> _CHALLENGE_
Your answer should be a single number: how many lines in the data below hold the string "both".

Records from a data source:

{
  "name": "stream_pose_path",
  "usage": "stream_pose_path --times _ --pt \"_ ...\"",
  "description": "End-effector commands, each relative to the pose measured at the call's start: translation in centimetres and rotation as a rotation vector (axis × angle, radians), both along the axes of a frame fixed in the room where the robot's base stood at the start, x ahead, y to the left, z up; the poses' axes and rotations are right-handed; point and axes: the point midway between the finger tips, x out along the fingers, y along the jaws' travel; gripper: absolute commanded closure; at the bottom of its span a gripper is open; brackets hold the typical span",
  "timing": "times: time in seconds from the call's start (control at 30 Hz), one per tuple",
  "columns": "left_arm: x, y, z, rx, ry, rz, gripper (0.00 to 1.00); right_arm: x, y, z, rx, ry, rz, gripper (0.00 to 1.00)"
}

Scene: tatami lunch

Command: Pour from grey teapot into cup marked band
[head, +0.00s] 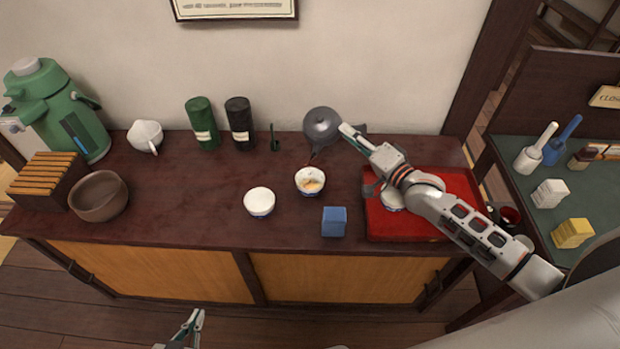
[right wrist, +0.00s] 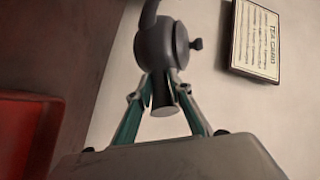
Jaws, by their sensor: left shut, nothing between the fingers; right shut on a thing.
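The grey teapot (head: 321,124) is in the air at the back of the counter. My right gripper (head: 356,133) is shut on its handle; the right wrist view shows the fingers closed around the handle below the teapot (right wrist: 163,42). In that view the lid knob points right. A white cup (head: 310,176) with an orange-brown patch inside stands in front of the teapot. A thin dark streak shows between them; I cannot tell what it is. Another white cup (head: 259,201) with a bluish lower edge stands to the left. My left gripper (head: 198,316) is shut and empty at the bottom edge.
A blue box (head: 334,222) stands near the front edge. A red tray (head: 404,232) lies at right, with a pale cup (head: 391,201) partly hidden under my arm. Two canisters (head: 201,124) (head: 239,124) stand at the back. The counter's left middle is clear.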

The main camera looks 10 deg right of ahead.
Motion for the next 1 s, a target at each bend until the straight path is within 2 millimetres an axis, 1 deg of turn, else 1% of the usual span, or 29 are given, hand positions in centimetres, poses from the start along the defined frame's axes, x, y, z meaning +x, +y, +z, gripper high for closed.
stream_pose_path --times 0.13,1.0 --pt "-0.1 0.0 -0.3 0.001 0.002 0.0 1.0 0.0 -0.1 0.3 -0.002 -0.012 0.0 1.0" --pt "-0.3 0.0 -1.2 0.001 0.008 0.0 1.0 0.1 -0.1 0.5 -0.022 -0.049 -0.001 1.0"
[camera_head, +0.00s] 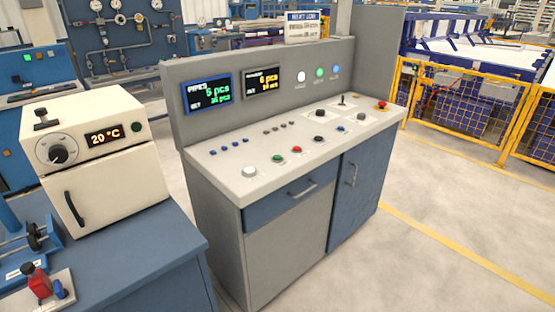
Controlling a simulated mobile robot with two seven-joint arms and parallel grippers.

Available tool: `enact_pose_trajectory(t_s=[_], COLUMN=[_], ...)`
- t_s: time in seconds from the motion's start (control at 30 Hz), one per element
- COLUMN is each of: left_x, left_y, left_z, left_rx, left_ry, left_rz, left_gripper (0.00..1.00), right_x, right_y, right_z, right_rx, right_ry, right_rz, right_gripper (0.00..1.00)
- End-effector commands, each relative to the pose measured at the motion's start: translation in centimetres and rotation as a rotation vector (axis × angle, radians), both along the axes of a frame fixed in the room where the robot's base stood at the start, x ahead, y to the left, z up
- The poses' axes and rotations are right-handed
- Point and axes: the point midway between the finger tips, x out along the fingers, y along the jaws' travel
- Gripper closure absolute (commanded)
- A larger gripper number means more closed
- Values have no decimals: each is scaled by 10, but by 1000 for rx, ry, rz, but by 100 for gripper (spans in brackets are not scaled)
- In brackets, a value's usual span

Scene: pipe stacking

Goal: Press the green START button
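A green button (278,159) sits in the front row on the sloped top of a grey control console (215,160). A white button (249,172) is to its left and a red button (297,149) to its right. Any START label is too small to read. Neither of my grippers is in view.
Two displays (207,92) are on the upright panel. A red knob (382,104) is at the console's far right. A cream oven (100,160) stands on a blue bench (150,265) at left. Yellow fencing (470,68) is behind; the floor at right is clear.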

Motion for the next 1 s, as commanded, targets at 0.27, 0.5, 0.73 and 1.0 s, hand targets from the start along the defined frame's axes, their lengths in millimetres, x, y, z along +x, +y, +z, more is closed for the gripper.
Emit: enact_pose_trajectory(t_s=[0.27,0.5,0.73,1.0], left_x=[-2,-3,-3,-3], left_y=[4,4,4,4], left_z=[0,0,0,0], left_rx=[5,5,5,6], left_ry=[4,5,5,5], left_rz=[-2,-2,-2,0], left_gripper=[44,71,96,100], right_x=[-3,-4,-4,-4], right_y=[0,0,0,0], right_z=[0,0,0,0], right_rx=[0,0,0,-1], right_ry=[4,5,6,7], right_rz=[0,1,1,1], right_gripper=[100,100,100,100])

> _OUTPUT BELOW_
2